* _WHAT THE TASK REQUIRES_:
Using the data below, copy every line that contains the word "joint".

* _RECORDS FOR PROCESSING_:
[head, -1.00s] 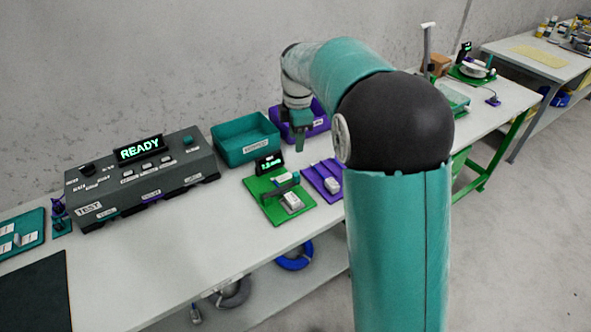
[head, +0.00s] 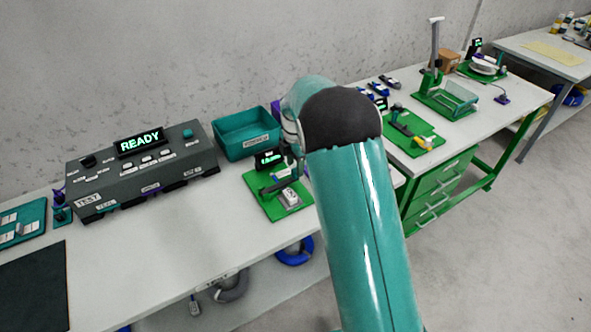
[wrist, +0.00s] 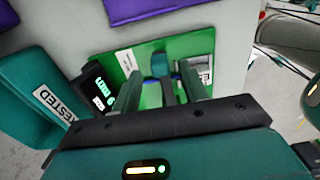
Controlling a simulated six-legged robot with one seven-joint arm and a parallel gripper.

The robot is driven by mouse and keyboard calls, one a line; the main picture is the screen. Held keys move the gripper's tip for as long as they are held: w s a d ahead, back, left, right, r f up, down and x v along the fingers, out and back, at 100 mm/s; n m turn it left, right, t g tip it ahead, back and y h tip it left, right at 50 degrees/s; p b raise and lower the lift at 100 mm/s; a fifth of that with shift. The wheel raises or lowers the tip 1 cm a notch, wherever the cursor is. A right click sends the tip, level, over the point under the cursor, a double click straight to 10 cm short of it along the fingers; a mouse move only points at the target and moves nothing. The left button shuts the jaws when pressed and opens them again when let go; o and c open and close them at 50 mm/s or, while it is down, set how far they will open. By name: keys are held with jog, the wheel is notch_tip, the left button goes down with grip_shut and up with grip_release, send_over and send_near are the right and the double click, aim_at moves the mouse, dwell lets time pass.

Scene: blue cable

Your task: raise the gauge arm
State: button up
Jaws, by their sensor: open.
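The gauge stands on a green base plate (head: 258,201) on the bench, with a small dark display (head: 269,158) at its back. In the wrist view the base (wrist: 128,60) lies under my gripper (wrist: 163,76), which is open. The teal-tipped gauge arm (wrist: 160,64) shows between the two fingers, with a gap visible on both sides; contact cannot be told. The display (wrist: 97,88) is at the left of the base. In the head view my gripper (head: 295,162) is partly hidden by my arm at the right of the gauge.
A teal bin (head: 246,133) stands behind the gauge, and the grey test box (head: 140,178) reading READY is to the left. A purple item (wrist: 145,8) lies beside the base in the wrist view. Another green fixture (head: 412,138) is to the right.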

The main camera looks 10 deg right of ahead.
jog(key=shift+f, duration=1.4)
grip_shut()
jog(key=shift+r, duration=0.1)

--

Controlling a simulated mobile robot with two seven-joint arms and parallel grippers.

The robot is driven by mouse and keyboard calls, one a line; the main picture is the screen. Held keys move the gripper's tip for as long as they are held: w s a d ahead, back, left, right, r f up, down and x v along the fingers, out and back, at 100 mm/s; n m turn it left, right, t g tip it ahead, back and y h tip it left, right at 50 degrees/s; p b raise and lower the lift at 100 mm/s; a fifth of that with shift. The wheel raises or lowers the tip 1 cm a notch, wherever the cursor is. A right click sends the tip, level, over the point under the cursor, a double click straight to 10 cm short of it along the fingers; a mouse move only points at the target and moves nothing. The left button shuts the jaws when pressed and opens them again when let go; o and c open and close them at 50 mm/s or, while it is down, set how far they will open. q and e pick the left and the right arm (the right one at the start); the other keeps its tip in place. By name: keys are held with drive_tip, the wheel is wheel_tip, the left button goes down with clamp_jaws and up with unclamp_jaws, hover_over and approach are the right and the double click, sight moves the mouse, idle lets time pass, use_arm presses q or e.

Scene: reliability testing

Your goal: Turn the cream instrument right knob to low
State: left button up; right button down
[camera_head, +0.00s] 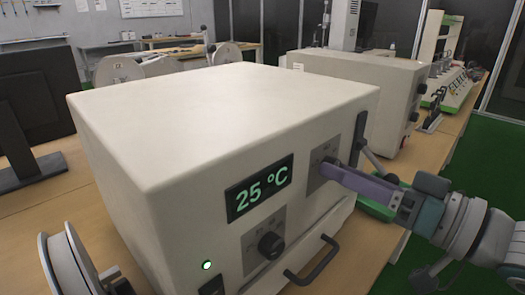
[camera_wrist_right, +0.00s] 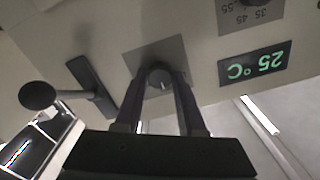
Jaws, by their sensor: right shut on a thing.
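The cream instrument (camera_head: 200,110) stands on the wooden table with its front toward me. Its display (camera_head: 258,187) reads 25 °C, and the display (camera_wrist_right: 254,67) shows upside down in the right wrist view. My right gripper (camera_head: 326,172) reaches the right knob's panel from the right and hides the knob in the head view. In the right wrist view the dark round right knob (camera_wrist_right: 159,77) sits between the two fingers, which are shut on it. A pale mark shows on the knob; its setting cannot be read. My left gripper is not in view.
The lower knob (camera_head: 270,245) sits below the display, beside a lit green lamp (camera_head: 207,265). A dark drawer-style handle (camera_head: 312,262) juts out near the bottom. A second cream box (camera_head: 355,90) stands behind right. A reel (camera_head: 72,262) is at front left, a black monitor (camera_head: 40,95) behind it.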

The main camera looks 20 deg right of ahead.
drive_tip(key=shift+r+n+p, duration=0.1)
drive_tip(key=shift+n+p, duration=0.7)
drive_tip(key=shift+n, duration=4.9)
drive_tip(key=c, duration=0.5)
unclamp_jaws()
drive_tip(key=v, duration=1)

* _RESULT OF THIS EXERCISE_:
Controlling a simulated six-legged robot with one seven-joint arm and a parallel gripper.
Controlling a simulated mobile robot with two seven-joint arms and parallel grippers.

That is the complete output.